◆ **Data provided**
============

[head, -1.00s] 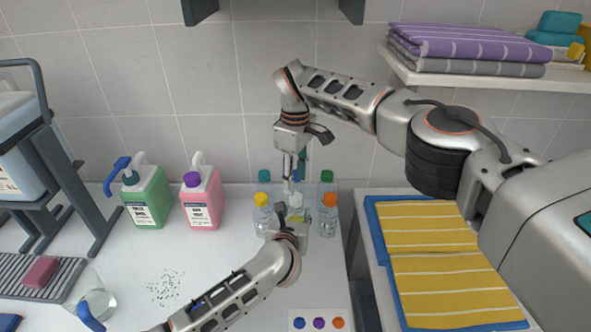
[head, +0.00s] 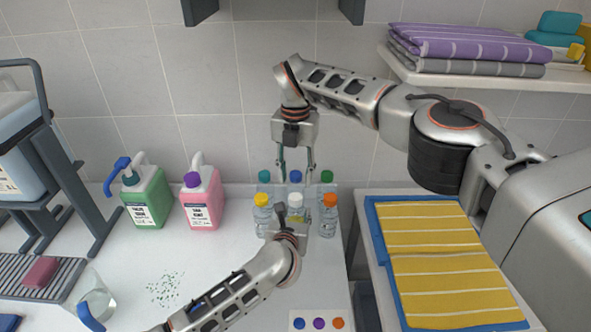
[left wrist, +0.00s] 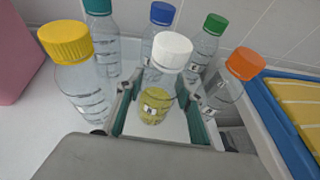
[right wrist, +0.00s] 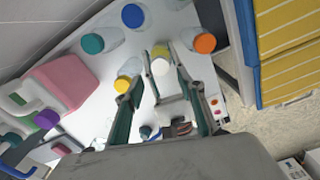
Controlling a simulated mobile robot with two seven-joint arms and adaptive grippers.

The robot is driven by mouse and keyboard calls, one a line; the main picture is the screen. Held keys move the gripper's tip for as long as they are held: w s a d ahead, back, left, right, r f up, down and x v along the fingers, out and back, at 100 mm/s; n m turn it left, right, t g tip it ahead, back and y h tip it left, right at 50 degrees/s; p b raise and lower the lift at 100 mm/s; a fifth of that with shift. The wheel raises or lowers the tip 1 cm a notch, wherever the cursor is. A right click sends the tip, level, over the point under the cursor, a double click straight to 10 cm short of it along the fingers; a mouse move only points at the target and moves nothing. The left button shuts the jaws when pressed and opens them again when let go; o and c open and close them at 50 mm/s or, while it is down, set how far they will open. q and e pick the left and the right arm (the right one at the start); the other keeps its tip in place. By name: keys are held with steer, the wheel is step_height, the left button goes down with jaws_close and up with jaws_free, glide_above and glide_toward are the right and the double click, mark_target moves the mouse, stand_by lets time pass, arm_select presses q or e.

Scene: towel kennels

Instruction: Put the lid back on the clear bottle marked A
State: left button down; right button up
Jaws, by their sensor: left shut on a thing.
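A clear bottle with a white lid (head: 295,200) stands upright in the front row of bottles. The white lid (left wrist: 172,50) sits on its top in the left wrist view. The lower part shows yellow with a dark mark (left wrist: 155,106); I cannot read the letter. My left gripper (head: 297,222) is shut around this bottle's body, below the lid. My right gripper (head: 296,169) is open and empty, above the bottles, its fingers pointing down and apart on either side. The white lid also shows below it in the right wrist view (right wrist: 160,69).
Bottles with yellow (head: 263,199) and orange (head: 330,199) lids flank it closely. Teal (head: 264,176), blue (head: 295,177) and green (head: 326,177) lids stand behind. Green (head: 147,195) and pink (head: 202,198) jugs stand left. Yellow towels (head: 440,260) lie right.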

============

◆ **Work to do**
Restate the whole listing above exactly, please, omitting every image.

◆ **Final result**
[head, -1.00s] 
[head, +0.00s] 
[left wrist, +0.00s] 
[right wrist, +0.00s] 
Controlling a simulated mobile robot with two seven-joint arms and adaptive grippers.

The robot is driven by mouse and keyboard calls, one a line; the main picture is the screen. Held keys move the gripper's tip for as long as they are held: w s a d ahead, back, left, right, r f up, down and x v along the fingers, out and back, at 100 mm/s; n m turn it left, right, t g tip it ahead, back and y h tip it left, right at 50 degrees/s; p b raise and lower the lift at 100 mm/s; a fifth of that with shift. The wheel raises or lowers the tip 1 cm a notch, wherever the cursor is. A right click sends the tip, level, over the point under the cursor, a double click straight to 10 cm short of it along the fingers; a mouse move only points at the target and moves nothing. The left button shuts the jaws when pressed and opens them again when let go; o and c open and close them at 50 mm/s or, while it is down, set how far they will open. q and e pick the left and the right arm (the right one at the start); the other keeps its tip in place. By name: keys are held with steer, the wheel is step_height, the left button goes down with jaws_close and up with jaws_free, glide_above and glide_toward are the right and the double click, mark_target moves the mouse, stand_by lets time pass, arm_select presses q or e.

Scene: towel kennels

Instruction: Put the lid back on the clear bottle marked A
State: left button down; right button up
Jaws, by their sensor: left shut on a thing.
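A clear bottle with a white lid (head: 295,200) stands upright in the front row of bottles. The white lid (left wrist: 172,50) sits on its top in the left wrist view. The lower part shows yellow with a dark mark (left wrist: 155,106); I cannot read the letter. My left gripper (head: 297,222) is shut around this bottle's body, below the lid. My right gripper (head: 296,169) is open and empty, above the bottles, its fingers pointing down and apart on either side. The white lid also shows below it in the right wrist view (right wrist: 160,69).
Bottles with yellow (head: 263,199) and orange (head: 330,199) lids flank it closely. Teal (head: 264,176), blue (head: 295,177) and green (head: 326,177) lids stand behind. Green (head: 147,195) and pink (head: 202,198) jugs stand left. Yellow towels (head: 440,260) lie right.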

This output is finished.